I haven’t seen a single Laika animated film… until this year. I started with ‘Coraline’ and ‘ParaNorman’ which both were incredible animated productions, while I saw ‘Kubo and the Two Strings’ in theatres this past August to also excellent results. The studio has continued to impress me. Now reaching towards the last film I haven’t seen from the acclaimed studio yet, will ‘The Boxtrolls’ be another winner from the prestige animation studio?
‘The Boxtrolls’ is about trolls that wear boxes as clothes and to hide in. Pretty straight forward, however the film is a lot more deeper than that as one of the trolls stole a human baby and have raised him as one of their own, naming him as Eggs, since he wears a box that has a picture of eggs on it.

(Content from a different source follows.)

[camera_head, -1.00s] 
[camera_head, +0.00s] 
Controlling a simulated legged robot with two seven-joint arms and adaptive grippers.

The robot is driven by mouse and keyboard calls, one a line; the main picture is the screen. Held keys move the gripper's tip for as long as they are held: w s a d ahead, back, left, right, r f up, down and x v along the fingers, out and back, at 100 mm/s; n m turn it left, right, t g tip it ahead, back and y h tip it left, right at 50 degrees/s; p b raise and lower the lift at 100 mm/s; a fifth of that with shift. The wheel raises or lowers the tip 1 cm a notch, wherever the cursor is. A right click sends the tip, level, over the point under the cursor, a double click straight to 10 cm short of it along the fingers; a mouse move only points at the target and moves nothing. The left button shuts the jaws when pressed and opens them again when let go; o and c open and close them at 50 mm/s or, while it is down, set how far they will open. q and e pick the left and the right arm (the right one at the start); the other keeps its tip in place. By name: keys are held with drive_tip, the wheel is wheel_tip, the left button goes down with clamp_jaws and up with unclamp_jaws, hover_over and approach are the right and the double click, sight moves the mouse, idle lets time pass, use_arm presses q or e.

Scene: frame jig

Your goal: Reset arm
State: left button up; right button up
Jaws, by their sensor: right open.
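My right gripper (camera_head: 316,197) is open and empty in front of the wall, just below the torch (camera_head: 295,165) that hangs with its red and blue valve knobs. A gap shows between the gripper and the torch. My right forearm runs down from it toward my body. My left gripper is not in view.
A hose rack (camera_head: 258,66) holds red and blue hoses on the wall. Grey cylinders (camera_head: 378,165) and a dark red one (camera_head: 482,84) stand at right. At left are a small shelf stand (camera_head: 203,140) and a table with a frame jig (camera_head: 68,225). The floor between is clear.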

However, he soon meets another human, this time a girl who looks similar to him, while rescuing his boxtroll friend, and father, Fish.
The film has amazingly detailed animation, with impressive use of stop motion. However, that is to be expected from Laika, but it is nice their films continue to look impressive, like when Eggs climbs out of the sewer in first person view. There are some jokes here and there, some nice character relationships between Eggs and Winnie, and the two henchman for the Snatcher, Mr. Trout and Mr. Pickles, were always a delight and constantly had me smiling and giggling away at their humorous lines, like the two constantly question them doing the right thing and continues to decline and see themselves as bad guys. The latter two have an awesome mid-credits scene that will provide many laughs with their breaking the fourth wall meta-humour.
However, the film’s humour isn’t very consistent, and the film constant aims itself towards a younger demographic with the boxtrolls gags, despite some scenes being rather intense for little kids. Some of the film’s major characters aren’t that rather interesting, like the Snatcher, and some constantly annoyed me by their selfish attitude and behaviour towards his precious white hat over his daughter’s heart, Winnie’s father, who doesn’t feel like he grows in this film, and constantly makes himself look like a jerk.
‘The Boxtrolls’ feels predictable, somewhat tiring, and some characters that just don’t grow when they need too. While there are problems, the film isn’t void on its more positive aspects like its humour, some relationships between the two kids and between Eggs and Fish, and the studio’s affectionate detail for stop motion animation.
‘The Boxtrolls’ is definitely the weakest of Laika’s library of amazing films, but while it can bother, there at moments where the film will delight.